Quote exactly, and only, the lines from the one with "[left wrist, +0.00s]" down to the one with "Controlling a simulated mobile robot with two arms", both included.
>> START Data provided
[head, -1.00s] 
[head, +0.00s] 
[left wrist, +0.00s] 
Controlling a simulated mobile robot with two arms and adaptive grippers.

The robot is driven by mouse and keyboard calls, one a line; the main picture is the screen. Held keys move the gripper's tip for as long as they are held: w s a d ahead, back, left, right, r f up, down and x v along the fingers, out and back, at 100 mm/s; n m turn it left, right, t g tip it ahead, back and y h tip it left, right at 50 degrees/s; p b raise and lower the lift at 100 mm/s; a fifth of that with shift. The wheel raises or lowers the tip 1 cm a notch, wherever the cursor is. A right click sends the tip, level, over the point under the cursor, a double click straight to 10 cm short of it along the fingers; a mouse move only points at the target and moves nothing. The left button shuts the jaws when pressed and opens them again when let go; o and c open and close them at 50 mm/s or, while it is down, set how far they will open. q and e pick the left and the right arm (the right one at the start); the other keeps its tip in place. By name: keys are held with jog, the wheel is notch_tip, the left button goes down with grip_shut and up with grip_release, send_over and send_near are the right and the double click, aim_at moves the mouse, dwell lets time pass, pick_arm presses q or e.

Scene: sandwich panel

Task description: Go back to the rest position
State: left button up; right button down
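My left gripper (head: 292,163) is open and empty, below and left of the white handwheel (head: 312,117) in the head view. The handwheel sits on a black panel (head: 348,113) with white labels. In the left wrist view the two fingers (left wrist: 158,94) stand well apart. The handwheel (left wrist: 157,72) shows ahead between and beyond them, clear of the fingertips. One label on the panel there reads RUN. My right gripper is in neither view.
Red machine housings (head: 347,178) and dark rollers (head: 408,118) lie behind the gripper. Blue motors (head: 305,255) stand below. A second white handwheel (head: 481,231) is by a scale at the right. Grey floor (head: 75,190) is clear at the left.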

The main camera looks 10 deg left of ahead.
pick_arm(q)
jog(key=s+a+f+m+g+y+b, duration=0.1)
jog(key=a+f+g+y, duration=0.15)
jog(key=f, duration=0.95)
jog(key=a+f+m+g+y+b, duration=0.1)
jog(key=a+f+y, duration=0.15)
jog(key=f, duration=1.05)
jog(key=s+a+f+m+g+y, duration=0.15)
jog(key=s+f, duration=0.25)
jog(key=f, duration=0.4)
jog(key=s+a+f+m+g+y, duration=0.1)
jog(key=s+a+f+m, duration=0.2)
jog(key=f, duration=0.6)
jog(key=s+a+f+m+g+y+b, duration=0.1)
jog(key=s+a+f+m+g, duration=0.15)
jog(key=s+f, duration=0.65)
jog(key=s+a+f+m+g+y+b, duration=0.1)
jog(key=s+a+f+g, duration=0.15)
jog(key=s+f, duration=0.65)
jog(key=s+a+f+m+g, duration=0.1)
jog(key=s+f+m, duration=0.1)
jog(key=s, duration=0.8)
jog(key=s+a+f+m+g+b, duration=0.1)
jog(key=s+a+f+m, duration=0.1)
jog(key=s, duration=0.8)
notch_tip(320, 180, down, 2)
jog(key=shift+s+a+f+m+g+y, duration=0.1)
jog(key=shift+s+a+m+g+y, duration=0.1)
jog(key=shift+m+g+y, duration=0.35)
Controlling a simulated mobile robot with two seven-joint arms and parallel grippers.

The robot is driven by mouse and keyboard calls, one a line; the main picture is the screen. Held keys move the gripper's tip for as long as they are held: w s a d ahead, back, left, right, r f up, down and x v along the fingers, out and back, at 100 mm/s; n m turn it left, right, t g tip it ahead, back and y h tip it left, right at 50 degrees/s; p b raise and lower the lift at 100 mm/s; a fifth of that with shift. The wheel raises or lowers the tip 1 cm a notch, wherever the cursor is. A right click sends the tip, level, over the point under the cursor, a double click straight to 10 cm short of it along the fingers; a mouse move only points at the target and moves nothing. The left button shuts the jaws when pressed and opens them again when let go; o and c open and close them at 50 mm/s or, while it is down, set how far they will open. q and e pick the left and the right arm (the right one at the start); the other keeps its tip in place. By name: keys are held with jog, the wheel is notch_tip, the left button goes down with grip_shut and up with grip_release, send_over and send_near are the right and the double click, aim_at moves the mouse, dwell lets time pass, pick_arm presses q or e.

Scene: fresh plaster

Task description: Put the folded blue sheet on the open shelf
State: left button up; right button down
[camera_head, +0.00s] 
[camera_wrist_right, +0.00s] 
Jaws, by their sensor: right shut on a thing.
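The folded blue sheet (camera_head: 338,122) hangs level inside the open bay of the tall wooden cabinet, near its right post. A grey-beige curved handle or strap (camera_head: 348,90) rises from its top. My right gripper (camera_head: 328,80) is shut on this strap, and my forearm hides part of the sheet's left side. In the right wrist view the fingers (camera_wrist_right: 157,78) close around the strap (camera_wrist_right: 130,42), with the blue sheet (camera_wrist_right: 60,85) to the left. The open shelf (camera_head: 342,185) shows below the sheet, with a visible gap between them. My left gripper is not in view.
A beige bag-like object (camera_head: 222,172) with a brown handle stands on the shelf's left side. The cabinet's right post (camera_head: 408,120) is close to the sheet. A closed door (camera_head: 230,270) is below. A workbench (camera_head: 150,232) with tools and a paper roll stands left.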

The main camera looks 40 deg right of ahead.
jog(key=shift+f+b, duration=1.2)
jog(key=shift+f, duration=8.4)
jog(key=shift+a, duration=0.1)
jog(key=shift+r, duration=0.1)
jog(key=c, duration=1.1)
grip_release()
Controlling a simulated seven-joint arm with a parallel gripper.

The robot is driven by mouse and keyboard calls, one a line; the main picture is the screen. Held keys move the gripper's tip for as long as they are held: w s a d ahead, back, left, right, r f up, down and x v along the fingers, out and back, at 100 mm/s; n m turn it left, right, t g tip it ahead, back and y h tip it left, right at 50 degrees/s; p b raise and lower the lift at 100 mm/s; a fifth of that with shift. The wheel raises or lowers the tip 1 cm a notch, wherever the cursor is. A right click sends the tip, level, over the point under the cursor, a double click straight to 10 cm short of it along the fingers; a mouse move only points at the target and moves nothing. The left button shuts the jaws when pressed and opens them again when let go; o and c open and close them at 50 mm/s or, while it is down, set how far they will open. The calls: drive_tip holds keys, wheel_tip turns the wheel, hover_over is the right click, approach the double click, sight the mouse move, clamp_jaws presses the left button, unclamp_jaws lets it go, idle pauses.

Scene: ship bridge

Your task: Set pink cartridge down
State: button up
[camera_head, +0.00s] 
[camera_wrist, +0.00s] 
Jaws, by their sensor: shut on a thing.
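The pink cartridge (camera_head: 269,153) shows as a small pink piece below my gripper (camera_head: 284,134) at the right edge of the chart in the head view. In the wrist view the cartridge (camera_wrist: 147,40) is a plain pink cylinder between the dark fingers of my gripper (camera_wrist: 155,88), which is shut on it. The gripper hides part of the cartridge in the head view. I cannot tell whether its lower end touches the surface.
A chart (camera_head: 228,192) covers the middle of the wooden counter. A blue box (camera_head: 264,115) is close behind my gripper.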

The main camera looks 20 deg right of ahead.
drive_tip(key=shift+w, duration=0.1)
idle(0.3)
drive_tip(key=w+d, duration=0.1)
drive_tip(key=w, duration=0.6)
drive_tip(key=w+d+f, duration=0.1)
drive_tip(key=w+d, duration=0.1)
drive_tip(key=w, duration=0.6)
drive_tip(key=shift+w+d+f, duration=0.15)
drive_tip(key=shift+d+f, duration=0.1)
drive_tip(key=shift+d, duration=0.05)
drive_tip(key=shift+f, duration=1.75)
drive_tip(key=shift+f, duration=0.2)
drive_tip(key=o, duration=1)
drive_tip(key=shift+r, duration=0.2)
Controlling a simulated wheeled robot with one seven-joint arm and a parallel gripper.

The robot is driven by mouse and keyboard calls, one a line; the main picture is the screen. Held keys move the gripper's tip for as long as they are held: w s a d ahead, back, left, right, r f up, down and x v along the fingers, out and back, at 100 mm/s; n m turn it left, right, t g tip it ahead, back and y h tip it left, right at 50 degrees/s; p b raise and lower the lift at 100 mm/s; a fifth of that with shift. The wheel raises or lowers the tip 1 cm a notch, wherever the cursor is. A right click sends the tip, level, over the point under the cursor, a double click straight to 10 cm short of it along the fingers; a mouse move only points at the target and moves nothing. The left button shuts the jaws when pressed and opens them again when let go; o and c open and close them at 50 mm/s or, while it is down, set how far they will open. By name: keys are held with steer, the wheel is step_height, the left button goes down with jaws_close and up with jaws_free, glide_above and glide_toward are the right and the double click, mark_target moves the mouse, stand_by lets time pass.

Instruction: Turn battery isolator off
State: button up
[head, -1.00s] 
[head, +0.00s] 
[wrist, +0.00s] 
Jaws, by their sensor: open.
>> END Data provided
*Reply to the exercise*.
[left wrist, +0.00s] 
Controlling a simulated mobile robot with two arms and adaptive grippers.

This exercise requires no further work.